SCC’s special season began in summer of 2015
Published 12:04 am Wednesday, May 18, 2016
LAPLACE — St. Charles Catholic coach Wayne Stein said he knew the 2016 baseball team would be special.
He knew it last July when the school’s American Legion team, Townsend Homes, not only got to the Southeast Louisiana Regional Tournament for the first time in school history, but won the darned thing.
He knew it in January when the players reconvened to begin their 2016 campaign and brought that winning attitude with them.
He knew it Saturday when his players dripped sweat and tears as they begrudgingly accepted the Class 2A state runner-up trophy following a heart-breaking 3-1 loss to St. Thomas Aquinas in Sulphur.
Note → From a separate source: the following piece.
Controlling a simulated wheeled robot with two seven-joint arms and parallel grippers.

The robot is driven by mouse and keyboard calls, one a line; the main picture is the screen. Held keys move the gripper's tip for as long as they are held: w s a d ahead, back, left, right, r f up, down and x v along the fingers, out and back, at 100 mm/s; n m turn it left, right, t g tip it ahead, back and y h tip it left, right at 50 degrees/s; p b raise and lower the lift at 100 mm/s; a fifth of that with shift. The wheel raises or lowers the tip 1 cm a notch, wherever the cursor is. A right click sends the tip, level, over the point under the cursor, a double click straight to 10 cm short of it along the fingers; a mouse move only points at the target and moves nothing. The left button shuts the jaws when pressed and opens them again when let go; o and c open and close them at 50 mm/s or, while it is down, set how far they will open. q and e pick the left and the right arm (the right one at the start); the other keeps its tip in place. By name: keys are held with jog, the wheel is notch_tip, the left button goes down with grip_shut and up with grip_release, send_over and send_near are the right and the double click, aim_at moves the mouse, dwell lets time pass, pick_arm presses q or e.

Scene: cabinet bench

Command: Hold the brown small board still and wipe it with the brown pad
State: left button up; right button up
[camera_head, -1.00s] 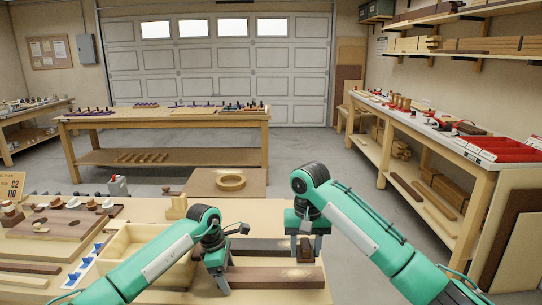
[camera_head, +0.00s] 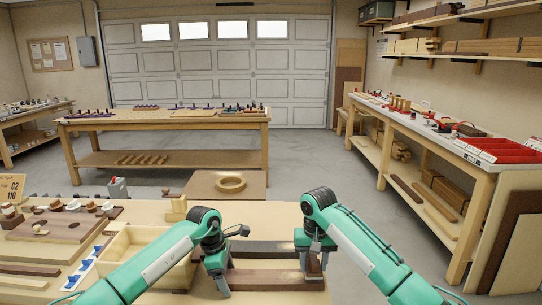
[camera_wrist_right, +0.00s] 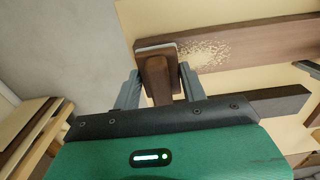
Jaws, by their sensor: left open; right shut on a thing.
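The brown small board (camera_head: 265,280) lies flat on the bench in front. My left gripper (camera_head: 218,278) is open at the board's left end; whether it touches the board is unclear. My right gripper (camera_head: 313,265) is shut on the brown pad (camera_wrist_right: 157,78), at the board's right end. In the right wrist view the pad has a pale base at the end of the board (camera_wrist_right: 270,38). A patch of pale dust (camera_wrist_right: 205,55) lies on the board beside the pad. Whether the pad presses on the board is not clear.
A second dark board (camera_head: 268,247) lies just behind. A ring on a board (camera_head: 230,183) is at the back.

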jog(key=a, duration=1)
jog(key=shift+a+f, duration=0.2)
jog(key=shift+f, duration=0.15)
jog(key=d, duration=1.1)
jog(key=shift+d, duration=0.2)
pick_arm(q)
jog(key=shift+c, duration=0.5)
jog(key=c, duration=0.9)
They also reminded him a few times in between.
Stein said this was a special group of players, including 11 seniors who had been together since their elementary school days and a bunch of underclassmen who did everything they could to help.
“It started with our seniors, but there also were so many guys that were just part of the team, that don’t ever play, that had that team-first, selfless attitude,” Stein said. “That was the biggest difference. You know, it’s not always the most talented team — and I’m not saying we didn’t have talent because we did — but these guys had played together for a long time. They just jelled so well.”
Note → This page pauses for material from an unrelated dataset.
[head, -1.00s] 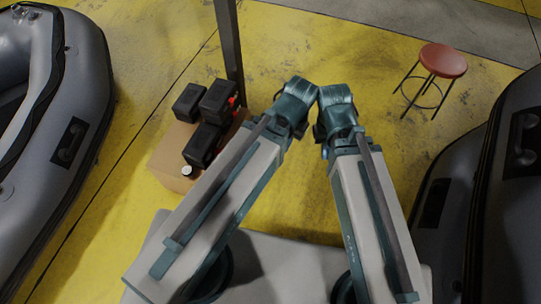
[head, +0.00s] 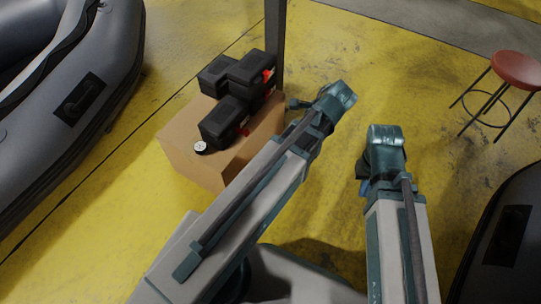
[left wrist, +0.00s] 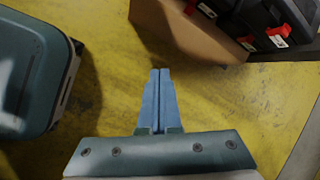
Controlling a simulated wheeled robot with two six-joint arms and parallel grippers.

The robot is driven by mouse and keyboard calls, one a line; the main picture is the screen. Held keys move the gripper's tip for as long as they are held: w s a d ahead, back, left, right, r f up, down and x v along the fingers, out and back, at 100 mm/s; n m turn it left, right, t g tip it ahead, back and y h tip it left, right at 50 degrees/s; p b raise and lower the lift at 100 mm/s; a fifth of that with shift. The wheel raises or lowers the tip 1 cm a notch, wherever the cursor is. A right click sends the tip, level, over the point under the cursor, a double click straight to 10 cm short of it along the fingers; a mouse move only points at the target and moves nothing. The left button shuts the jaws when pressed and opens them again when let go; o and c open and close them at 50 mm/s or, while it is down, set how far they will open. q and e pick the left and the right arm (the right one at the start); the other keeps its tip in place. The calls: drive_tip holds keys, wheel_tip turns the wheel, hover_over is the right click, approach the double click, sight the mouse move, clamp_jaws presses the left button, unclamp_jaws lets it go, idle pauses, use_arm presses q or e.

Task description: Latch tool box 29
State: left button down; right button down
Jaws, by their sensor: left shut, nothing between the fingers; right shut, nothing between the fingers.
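Several black tool boxes with red latches are stacked on a brown box (head: 190,165). One sits on top (head: 252,69), one at the back left (head: 214,78) and one in front (head: 222,122). I cannot read which is tool box 29. In the left wrist view, red latches (left wrist: 280,32) with small white labels show at the upper right. My left gripper (left wrist: 157,75) is shut and empty, pointing toward the brown box, apart from the tool boxes. My right gripper (head: 364,188) is shut and empty over the floor, far right of the stack, partly hidden by its wrist.
A round white-faced item (head: 200,147) lies on the brown box's front corner. A dark post (head: 275,45) stands behind the stack. Grey inflatable boats lie at left (head: 60,120) and right (head: 500,260). A red stool (head: 517,70) stands at right. Yellow floor between is clear.

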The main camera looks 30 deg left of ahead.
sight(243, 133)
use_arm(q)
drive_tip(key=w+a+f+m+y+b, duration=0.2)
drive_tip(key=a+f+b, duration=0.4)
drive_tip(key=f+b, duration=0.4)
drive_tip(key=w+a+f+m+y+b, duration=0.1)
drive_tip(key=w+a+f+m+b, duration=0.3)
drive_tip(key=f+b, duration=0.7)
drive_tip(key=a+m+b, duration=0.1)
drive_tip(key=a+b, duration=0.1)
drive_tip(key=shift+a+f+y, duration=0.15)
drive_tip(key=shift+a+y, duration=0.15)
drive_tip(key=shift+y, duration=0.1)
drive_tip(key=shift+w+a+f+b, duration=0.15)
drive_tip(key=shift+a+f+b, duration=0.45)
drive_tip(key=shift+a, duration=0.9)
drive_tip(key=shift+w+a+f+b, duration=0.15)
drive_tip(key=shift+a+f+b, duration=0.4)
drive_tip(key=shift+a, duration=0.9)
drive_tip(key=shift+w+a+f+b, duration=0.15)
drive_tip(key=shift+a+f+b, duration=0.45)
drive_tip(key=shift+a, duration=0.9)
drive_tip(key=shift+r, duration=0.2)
With such cohesiveness, Stein noted there was no marquee player on this team, no star among the Comets. There were threats throughout the lineup, each equally capable of coming through in the clutch. One day it was Lloyd Nash, the next it could be Justin Ory or Dane Authement or Brady Newman or Nick Scioneaux or Zach Weber or Justin Loupe.
All of them also could play stellar defense. The Comets turned a pair of 6-4-3 double plays Friday against Riverside — Ory to Weber to Scioneaux.
Stein also had a “committee” of pitchers, each with solid arms.
“The only thing I think we lacked was a dominant arm,” Stein said. “We had guys who could go out there and get the job done.”
It was senior Zach Roussel who got the nod over Brennan Gilberti Friday, and he delivered a masterful performance on just 70 pitches to help the Comets dispatch Riverside 3-0. Roussel held the Rebels to three hits and retired the final 12 batters on 31 pitches.
“He did everything we asked him to do,” Stein said. “We asked him to throw inside, he threw inside. We asked him to put it two inches off the plate, he put it two inches off the plate. We felt confident in him.”
The hard part was going from that game to the next, Stein said.
“The tough part is, you have a week to prepare for all these opponents, then you’ve got 24 hours to prepare for somebody that’s the biggest game of the year,” Stein said. “It’s tough to turn the page like that. I was worried that we would kind of feel like we had played our state championship game that day and that was it. I really didn’t see that, though. I thought we played St. Thomas Aquinas the next day. ”
Gilberti got the Saturday start over Evan Pfister and pitched “well enough to win,” according to Stein. Gilbert allowed five hits, walked three, one intentionally, `and struck out one.
The Comets just couldn’t get past the Falcons and their pitcher, Alex Egan. The crafty right-handed sophomore held St. Charles to five hits and struck out eight.
He also got the batters to pop up nine times, leaving runners in scoring position in the third and the sixth innings.
“The difference was, when it came down to getting a hit in a clutch situation, they did it and we didn’t,” Stein said.
Now Stein is trying to remind his players that this was, by all accounts, an incredible season despite how it ended.
The Comets finished 29-9, were co-district champions with Riverside Academy and the No. 2 seed in the bracket.
“I don’t have any regrets,” Stein said. “We started on the 27th of January and we played on the last possible day you could play. We won 29 games. We were one of the last four teams playing (at the State Tournament). It’s not easy to get there.”
Indeed, former Comets coach Paul Waguespack often told the story of how his St. Charles Boromeo team (the predecessor to the current school) made it to the finals in 1977 then did not return until 1998. Since then, the Comets have made it seven times, advancing to the final six times, but never taking home a title.
This was the first time under Stein, who took over the team in 2012, but he was an assistant on the teams that went in 2006, 2007, 2008 and 2009.
“You’ve got 11 kids that you spend more time with than your own family,” Stein said shortly after the game.
Rather, he tried to say it as his emotions and finality of the loss began to sink in.
“I’m proud of them. They got us back here. We have a good program. I’d rather have four runner-up trophies than none and say we never got there. We’re not going to compromise our values and the things we do just to win one.”